Local government leaders are now warning that these trends, coupled with the impact of government cuts until at least 2017, are creating the 'perfect storm' for a crisis in how we care for the most vulnerable members of society. They fear that without urgent action we are fast approaching a point of no return where the problem will become too big to tackle.
Cllr David Rogers, Chair of the LGA's Community Wellbeing Board, said: "Failure to take a lead on the reform of funding adults social care is unforgivably short sighted and threatens to affect the popular services we all take for granted. It's clear that central government can no longer duck the hard choices required to make elderly care affordable.
"Without urgent reform we are going to see the cost of providing care for the elderly soaking up every last penny of council budgets. In just a generation we are going to get to the point where councils are unable to provide any services at all that are not statutory, and offer little more than care services for the vulnerable.
"All too soon we are going to be faced with a funding crisis that we are no longer going to be able to tackle. The challenge of reforming adult social care is set to fall off a cliff edge and politicians need to act now or risk severely impacting on the services councils can provide for generations to come."

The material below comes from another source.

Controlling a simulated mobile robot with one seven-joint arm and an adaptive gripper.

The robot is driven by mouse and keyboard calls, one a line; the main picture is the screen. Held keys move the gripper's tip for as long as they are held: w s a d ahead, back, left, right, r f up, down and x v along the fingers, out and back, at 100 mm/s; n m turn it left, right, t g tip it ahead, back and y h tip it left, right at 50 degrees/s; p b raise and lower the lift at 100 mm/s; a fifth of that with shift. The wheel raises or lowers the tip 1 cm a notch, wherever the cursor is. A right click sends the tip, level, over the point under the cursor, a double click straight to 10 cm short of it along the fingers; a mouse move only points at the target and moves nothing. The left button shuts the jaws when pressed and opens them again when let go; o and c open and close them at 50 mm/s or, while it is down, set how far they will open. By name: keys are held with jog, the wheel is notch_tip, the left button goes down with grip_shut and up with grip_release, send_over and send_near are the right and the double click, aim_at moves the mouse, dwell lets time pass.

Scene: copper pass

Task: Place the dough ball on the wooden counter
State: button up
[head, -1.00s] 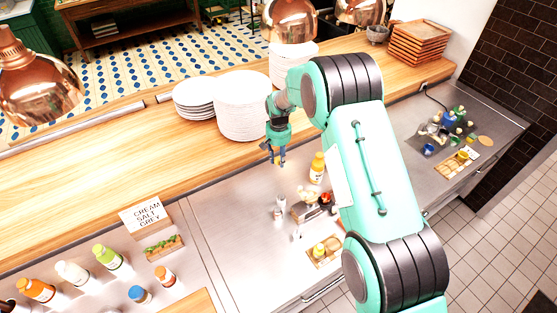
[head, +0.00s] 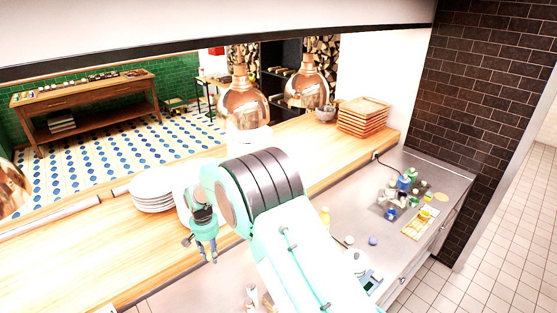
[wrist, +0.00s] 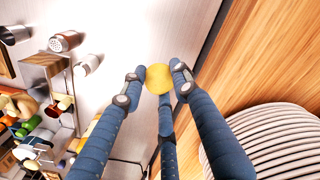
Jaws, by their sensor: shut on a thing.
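The dough ball (wrist: 158,78) is small, round and yellow. My gripper (wrist: 156,74) has blue fingers shut on it, with the ball at the fingertips in the wrist view. In the head view my gripper (head: 209,257) points down near the wooden counter's front edge, and I cannot make out the ball there. The wooden counter (head: 70,255) runs as a long pale strip from lower left to upper right. In the wrist view the counter (wrist: 265,45) lies to the right of the ball, past a dark edge, and the ball shows against the steel worktop (wrist: 125,35).
A plate stack (head: 153,203) stands on the counter, beyond my gripper; ribbed plate edges (wrist: 270,145) also fill the wrist view's lower right. Copper lamps (head: 243,103) hang above. Wooden trays (head: 364,117) stand at the far end. The counter's left part looks clear.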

The LGA is now calling on government to urgent clarify if it will tackle all or some of the issues needed to address the funding crisis in adult social care.
This would involve adopting a solution which includes fair funding and gives individuals' peace of mind, such as those proposed by the Dilnot commission - as currently the only workable offer on the table. But considerable work would have to be done with councils to find ways to make this financially manageable.